Dell has been trying mightily to transform itself from the PC maker that no one could compete with in the 1990s to an IT hardware, software and services company. Shareholders have not been forgiving, and, in their defense, as analyst Shaw Wu recently observed in a research note to clients, Dell has spent about $13 billion on enterprise-related acquisitions since 2008, a recent highlight being the $2.4 billion deal for Quest Software; still, about 70 percent of its revenue remains tied to PCs sold both to consumers and to businesses plus ancillary products that are closely tied to PCs (printers, monitors and so on). That’s down from a much higher percentage early last decade, but turning the corner has been slow, and progress has come in fits and starts.
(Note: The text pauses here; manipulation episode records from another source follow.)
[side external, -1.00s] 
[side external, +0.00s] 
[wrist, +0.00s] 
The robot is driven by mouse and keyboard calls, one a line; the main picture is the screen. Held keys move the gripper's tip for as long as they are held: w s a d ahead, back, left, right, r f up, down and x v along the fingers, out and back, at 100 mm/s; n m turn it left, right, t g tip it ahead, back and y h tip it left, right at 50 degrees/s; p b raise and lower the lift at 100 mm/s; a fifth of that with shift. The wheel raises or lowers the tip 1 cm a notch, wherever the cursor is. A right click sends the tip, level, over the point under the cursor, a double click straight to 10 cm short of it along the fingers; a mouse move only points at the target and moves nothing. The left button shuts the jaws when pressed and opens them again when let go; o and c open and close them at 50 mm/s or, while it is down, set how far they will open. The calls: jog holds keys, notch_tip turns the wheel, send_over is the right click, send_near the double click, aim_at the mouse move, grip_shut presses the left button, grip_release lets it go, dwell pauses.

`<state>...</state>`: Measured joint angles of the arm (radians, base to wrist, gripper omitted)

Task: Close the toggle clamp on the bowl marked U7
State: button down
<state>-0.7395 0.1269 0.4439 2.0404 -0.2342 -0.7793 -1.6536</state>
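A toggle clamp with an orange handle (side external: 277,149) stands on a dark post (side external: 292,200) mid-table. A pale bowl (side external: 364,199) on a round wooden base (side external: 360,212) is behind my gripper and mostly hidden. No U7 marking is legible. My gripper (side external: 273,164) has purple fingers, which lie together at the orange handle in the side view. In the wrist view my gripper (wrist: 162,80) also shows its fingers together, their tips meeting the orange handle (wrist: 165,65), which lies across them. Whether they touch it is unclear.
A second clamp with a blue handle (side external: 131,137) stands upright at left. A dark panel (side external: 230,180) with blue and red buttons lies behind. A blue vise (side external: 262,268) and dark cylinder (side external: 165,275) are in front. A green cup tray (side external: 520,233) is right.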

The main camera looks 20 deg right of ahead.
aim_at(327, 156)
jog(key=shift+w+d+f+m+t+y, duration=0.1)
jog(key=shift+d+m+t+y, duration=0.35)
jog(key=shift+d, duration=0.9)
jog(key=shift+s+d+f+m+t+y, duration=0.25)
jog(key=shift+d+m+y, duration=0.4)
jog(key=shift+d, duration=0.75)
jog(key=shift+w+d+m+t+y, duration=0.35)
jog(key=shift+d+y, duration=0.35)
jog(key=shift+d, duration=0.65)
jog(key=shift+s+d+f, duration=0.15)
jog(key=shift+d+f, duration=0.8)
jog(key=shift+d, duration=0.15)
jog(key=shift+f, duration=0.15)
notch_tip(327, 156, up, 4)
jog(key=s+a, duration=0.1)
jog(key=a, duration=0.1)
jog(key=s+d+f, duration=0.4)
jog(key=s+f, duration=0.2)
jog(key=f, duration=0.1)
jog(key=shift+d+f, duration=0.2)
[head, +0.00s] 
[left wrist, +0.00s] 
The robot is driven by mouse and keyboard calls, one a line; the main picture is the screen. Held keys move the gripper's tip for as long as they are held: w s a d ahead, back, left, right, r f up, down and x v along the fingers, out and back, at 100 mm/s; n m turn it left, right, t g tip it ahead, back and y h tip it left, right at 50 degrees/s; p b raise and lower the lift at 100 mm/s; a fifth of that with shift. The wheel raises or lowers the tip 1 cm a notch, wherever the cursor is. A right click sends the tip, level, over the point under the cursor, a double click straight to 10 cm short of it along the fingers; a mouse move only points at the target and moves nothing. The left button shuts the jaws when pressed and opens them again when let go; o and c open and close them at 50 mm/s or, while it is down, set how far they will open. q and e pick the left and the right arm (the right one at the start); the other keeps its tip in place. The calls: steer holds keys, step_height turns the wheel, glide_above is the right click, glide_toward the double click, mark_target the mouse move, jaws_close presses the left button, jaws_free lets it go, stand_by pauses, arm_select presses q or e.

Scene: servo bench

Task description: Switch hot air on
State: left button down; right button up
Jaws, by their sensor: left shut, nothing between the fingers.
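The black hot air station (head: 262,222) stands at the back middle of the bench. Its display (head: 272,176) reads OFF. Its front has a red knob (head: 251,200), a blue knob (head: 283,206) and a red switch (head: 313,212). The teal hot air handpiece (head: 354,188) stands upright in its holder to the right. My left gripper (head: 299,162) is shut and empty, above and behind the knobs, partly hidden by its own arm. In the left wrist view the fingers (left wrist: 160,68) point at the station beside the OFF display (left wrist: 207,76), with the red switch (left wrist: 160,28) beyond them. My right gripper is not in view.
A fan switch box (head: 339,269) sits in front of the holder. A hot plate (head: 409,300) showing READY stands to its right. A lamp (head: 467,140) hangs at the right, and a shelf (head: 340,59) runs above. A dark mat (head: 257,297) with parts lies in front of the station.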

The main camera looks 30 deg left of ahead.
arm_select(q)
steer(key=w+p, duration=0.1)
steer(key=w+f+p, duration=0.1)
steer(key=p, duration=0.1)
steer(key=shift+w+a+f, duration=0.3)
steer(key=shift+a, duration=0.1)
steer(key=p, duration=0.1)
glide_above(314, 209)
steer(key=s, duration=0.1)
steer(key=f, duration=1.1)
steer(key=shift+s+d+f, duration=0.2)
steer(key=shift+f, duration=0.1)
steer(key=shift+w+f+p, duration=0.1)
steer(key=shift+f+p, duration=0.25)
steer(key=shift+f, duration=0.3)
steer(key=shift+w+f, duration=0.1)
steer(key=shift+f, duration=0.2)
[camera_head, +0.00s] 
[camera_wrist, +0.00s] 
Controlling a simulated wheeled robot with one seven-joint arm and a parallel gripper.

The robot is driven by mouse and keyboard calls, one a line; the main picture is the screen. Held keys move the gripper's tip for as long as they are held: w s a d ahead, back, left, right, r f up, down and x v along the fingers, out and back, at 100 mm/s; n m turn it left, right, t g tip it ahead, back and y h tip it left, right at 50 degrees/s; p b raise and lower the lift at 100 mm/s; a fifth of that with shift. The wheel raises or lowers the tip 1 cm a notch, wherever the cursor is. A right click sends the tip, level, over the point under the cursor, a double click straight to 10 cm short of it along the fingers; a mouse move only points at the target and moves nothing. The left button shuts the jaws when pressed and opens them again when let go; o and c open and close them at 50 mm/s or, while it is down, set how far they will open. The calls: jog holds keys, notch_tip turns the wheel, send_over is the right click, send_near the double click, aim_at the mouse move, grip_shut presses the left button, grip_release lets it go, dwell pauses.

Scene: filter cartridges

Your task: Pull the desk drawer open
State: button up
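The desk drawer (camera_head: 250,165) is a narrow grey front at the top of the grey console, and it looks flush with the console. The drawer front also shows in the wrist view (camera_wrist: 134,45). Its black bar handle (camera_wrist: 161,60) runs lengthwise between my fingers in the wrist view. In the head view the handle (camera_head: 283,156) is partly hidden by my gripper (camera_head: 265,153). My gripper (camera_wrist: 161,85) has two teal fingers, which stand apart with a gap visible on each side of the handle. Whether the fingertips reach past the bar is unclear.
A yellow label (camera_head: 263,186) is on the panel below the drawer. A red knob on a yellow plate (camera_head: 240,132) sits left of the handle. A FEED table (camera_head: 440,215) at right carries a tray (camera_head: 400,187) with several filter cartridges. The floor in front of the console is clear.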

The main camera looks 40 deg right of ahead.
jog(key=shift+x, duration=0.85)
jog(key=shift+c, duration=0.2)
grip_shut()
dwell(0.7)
Meanwhile, the PC market has been in a state of decline, leaving Dell in a rush to replace slowing revenue growth in that space with other things. While the idea to transform Dell into an enterprise-focused company has merit, the PC business has been contracting so quickly that the changes aren’t having the desired effect on the shares.

Michael Dell talked about the strategy in an interview with AllThingsD in July. In that conversation, I asked him whether he thought shareholders tended not to give the company credit for the transformation strategy, and thus valued the company unfairly. His answer:

“Some shareholders get it and some of them don’t. That’s how markets work. Most who have looked at it carefully say this is the right thing to be doing. They quibble about some of the smaller points, but they see the larger logic of what we’re doing and our job is to keep doing it.”

Now it looks like he’s going to do it without the bother of having to report to shareholders.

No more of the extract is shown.